-- Extracted data --
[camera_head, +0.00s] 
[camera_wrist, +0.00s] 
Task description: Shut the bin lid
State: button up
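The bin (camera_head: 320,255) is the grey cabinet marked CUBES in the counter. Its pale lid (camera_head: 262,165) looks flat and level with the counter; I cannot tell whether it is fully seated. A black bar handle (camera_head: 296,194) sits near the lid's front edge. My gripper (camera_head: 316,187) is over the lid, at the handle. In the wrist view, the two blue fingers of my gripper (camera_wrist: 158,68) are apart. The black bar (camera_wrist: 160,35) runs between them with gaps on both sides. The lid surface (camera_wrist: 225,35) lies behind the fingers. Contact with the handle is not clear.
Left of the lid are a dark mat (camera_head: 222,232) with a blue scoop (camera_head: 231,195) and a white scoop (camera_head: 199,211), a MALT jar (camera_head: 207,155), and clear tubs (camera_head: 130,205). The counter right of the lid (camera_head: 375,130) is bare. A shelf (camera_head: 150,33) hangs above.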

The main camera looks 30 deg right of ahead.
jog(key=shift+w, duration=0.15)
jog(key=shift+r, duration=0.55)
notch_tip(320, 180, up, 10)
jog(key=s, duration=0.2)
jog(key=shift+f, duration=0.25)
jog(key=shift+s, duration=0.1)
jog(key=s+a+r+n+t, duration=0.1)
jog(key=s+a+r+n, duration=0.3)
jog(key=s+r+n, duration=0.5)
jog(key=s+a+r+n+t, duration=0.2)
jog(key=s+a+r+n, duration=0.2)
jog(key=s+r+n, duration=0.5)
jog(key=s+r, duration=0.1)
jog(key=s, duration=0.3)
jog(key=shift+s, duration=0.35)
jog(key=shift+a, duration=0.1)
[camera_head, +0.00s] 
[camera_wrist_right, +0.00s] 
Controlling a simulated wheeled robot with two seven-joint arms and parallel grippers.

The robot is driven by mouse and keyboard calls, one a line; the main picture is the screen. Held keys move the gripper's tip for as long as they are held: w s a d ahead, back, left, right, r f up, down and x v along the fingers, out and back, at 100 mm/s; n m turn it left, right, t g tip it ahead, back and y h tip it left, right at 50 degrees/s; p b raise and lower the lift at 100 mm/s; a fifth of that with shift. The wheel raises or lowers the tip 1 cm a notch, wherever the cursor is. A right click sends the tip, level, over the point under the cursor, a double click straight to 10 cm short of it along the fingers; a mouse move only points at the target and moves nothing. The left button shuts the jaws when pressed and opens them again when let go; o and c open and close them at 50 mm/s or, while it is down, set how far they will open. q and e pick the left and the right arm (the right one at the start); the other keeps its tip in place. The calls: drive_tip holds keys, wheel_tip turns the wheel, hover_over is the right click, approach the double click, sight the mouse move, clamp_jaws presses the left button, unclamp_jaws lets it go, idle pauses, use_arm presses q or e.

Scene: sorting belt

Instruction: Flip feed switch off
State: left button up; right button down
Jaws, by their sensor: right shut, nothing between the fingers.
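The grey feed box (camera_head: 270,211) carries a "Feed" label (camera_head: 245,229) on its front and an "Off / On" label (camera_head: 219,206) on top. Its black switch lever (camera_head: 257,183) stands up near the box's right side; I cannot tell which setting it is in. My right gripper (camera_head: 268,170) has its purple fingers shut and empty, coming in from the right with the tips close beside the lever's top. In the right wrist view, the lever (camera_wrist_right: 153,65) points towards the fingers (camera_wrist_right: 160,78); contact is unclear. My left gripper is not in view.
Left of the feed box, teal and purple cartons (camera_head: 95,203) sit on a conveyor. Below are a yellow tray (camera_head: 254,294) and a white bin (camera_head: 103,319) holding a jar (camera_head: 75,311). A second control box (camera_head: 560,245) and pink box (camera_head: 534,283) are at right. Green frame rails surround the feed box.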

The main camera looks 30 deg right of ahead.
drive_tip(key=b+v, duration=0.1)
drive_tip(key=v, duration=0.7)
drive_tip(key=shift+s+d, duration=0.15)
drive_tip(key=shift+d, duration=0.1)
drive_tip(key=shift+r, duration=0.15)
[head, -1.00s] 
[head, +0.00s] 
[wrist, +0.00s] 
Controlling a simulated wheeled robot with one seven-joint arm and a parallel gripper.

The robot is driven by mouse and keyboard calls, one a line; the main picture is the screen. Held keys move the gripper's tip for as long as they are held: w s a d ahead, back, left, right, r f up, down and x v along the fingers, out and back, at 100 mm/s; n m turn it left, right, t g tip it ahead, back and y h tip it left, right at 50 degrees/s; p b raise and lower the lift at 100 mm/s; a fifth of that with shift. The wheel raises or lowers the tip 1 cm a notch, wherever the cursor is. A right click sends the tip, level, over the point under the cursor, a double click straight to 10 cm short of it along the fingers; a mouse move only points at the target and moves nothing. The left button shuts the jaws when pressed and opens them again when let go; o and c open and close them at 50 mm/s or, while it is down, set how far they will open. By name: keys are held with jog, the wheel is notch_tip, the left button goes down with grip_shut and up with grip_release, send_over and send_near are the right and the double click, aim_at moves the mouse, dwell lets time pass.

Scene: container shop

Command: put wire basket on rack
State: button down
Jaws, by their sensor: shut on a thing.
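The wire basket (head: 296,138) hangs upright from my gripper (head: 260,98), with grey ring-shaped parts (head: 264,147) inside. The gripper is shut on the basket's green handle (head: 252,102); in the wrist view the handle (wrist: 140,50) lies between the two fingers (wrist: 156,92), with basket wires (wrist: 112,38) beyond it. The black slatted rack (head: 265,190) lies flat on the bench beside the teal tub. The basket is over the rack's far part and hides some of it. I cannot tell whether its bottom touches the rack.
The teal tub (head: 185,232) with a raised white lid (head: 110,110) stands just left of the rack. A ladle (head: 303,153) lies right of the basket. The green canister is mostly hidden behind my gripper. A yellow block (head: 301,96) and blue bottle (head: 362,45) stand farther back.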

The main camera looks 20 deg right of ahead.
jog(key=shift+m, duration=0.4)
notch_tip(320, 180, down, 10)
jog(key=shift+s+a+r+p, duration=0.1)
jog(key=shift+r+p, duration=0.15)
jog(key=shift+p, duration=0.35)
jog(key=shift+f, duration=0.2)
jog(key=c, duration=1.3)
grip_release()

-- What you should do --
Repeat each record exactly, leaving nothing out.

-- Completed task --
[camera_head, +0.00s] 
[camera_wrist, +0.00s] 
Task description: Shut the bin lid
State: button up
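The bin (camera_head: 320,255) is the grey cabinet marked CUBES in the counter. Its pale lid (camera_head: 262,165) looks flat and level with the counter; I cannot tell whether it is fully seated. A black bar handle (camera_head: 296,194) sits near the lid's front edge. My gripper (camera_head: 316,187) is over the lid, at the handle. In the wrist view, the two blue fingers of my gripper (camera_wrist: 158,68) are apart. The black bar (camera_wrist: 160,35) runs between them with gaps on both sides. The lid surface (camera_wrist: 225,35) lies behind the fingers. Contact with the handle is not clear.
Left of the lid are a dark mat (camera_head: 222,232) with a blue scoop (camera_head: 231,195) and a white scoop (camera_head: 199,211), a MALT jar (camera_head: 207,155), and clear tubs (camera_head: 130,205). The counter right of the lid (camera_head: 375,130) is bare. A shelf (camera_head: 150,33) hangs above.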

The main camera looks 30 deg right of ahead.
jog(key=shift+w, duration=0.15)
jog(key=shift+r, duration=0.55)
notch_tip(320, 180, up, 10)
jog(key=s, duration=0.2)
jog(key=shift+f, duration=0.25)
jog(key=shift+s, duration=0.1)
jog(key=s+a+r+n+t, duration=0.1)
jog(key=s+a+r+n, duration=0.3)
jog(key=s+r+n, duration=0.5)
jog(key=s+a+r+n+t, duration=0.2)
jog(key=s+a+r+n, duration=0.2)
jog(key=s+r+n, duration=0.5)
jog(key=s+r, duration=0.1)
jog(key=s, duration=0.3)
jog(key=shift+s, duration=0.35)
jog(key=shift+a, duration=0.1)
[camera_head, +0.00s] 
[camera_wrist_right, +0.00s] 
Controlling a simulated wheeled robot with two seven-joint arms and parallel grippers.

The robot is driven by mouse and keyboard calls, one a line; the main picture is the screen. Held keys move the gripper's tip for as long as they are held: w s a d ahead, back, left, right, r f up, down and x v along the fingers, out and back, at 100 mm/s; n m turn it left, right, t g tip it ahead, back and y h tip it left, right at 50 degrees/s; p b raise and lower the lift at 100 mm/s; a fifth of that with shift. The wheel raises or lowers the tip 1 cm a notch, wherever the cursor is. A right click sends the tip, level, over the point under the cursor, a double click straight to 10 cm short of it along the fingers; a mouse move only points at the target and moves nothing. The left button shuts the jaws when pressed and opens them again when let go; o and c open and close them at 50 mm/s or, while it is down, set how far they will open. q and e pick the left and the right arm (the right one at the start); the other keeps its tip in place. The calls: drive_tip holds keys, wheel_tip turns the wheel, hover_over is the right click, approach the double click, sight the mouse move, clamp_jaws presses the left button, unclamp_jaws lets it go, idle pauses, use_arm presses q or e.

Scene: sorting belt

Instruction: Flip feed switch off
State: left button up; right button down
Jaws, by their sensor: right shut, nothing between the fingers.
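The grey feed box (camera_head: 270,211) carries a "Feed" label (camera_head: 245,229) on its front and an "Off / On" label (camera_head: 219,206) on top. Its black switch lever (camera_head: 257,183) stands up near the box's right side; I cannot tell which setting it is in. My right gripper (camera_head: 268,170) has its purple fingers shut and empty, coming in from the right with the tips close beside the lever's top. In the right wrist view, the lever (camera_wrist_right: 153,65) points towards the fingers (camera_wrist_right: 160,78); contact is unclear. My left gripper is not in view.
Left of the feed box, teal and purple cartons (camera_head: 95,203) sit on a conveyor. Below are a yellow tray (camera_head: 254,294) and a white bin (camera_head: 103,319) holding a jar (camera_head: 75,311). A second control box (camera_head: 560,245) and pink box (camera_head: 534,283) are at right. Green frame rails surround the feed box.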

The main camera looks 30 deg right of ahead.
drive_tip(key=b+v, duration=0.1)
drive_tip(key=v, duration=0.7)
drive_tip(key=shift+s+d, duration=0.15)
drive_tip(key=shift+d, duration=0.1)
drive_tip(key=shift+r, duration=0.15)
[head, -1.00s] 
[head, +0.00s] 
[wrist, +0.00s] 
Controlling a simulated wheeled robot with one seven-joint arm and a parallel gripper.

The robot is driven by mouse and keyboard calls, one a line; the main picture is the screen. Held keys move the gripper's tip for as long as they are held: w s a d ahead, back, left, right, r f up, down and x v along the fingers, out and back, at 100 mm/s; n m turn it left, right, t g tip it ahead, back and y h tip it left, right at 50 degrees/s; p b raise and lower the lift at 100 mm/s; a fifth of that with shift. The wheel raises or lowers the tip 1 cm a notch, wherever the cursor is. A right click sends the tip, level, over the point under the cursor, a double click straight to 10 cm short of it along the fingers; a mouse move only points at the target and moves nothing. The left button shuts the jaws when pressed and opens them again when let go; o and c open and close them at 50 mm/s or, while it is down, set how far they will open. By name: keys are held with jog, the wheel is notch_tip, the left button goes down with grip_shut and up with grip_release, send_over and send_near are the right and the double click, aim_at moves the mouse, dwell lets time pass.

Scene: container shop

Command: put wire basket on rack
State: button down
Jaws, by their sensor: shut on a thing.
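The wire basket (head: 296,138) hangs upright from my gripper (head: 260,98), with grey ring-shaped parts (head: 264,147) inside. The gripper is shut on the basket's green handle (head: 252,102); in the wrist view the handle (wrist: 140,50) lies between the two fingers (wrist: 156,92), with basket wires (wrist: 112,38) beyond it. The black slatted rack (head: 265,190) lies flat on the bench beside the teal tub. The basket is over the rack's far part and hides some of it. I cannot tell whether its bottom touches the rack.
The teal tub (head: 185,232) with a raised white lid (head: 110,110) stands just left of the rack. A ladle (head: 303,153) lies right of the basket. The green canister is mostly hidden behind my gripper. A yellow block (head: 301,96) and blue bottle (head: 362,45) stand farther back.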

The main camera looks 20 deg right of ahead.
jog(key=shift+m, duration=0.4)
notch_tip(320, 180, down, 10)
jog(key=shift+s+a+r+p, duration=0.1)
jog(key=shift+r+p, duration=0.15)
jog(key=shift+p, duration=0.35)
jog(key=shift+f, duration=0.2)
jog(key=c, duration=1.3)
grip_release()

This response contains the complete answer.